When My Love Comes To See Me Its - Analysis
Love as a shock to the senses, not a story
This poem’s central claim is that love arrives less like a feeling we can explain and more like an event that rewires perception: it enters as sound, color, smell, and then turns abruptly into force—almost violence—before it leaves the speaker remade. Cummings doesn’t begin with biography or romance-plot; he begins with comparisons that feel half-accurate on purpose. When the speaker says his love is just a little like music
but also a little more like curving colour
—specifically orange
—he’s telling us that ordinary language can’t hold what’s happening. The love that comes to see him is not merely seen; it changes what seeing is.
Music, orange, and the pressure of silence
The first stanza sets up a precise tension: love is vivid, but it needs emptiness to be vivid against.
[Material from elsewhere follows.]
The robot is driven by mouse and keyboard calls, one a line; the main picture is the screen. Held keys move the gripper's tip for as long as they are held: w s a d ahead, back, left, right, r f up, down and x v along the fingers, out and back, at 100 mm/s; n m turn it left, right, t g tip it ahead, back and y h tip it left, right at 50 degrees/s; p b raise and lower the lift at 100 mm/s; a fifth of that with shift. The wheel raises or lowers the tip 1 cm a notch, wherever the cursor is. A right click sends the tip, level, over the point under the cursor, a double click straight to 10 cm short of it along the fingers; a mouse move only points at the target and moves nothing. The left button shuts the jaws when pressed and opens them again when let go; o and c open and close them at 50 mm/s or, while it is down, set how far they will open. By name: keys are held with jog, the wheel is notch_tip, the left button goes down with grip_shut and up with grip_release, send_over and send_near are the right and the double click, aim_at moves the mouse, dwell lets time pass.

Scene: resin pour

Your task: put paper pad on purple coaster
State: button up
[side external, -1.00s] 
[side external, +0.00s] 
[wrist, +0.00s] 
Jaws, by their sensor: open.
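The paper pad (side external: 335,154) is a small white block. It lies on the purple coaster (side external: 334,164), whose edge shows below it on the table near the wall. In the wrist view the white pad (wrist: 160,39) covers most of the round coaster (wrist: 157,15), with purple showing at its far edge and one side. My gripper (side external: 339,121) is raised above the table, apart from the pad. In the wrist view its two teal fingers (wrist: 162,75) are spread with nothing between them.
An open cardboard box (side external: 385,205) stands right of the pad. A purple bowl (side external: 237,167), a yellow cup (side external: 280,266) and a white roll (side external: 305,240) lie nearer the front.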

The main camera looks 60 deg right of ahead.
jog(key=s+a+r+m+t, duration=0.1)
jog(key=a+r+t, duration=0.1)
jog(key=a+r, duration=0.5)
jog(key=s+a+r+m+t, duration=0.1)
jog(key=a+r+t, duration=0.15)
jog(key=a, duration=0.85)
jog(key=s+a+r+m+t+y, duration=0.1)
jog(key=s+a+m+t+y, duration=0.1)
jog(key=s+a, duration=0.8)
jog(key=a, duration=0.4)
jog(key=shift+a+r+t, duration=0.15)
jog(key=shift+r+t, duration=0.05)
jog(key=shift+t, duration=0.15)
The color appears against silence
or darkness
, as though the beloved’s presence only makes sense as contrast—like a bright note held up to a pause, or orange painted on a black field. That word curving
matters: it suggests motion and softness, a shape that bends rather than points. Yet the background is severe: silence, darkness, the ellipses trailing off as if the speaker can’t finish the thought without losing it. The tone here is hushed and wonderstruck, but also careful—like someone describing a phenomenon that might vanish if he stares too hard.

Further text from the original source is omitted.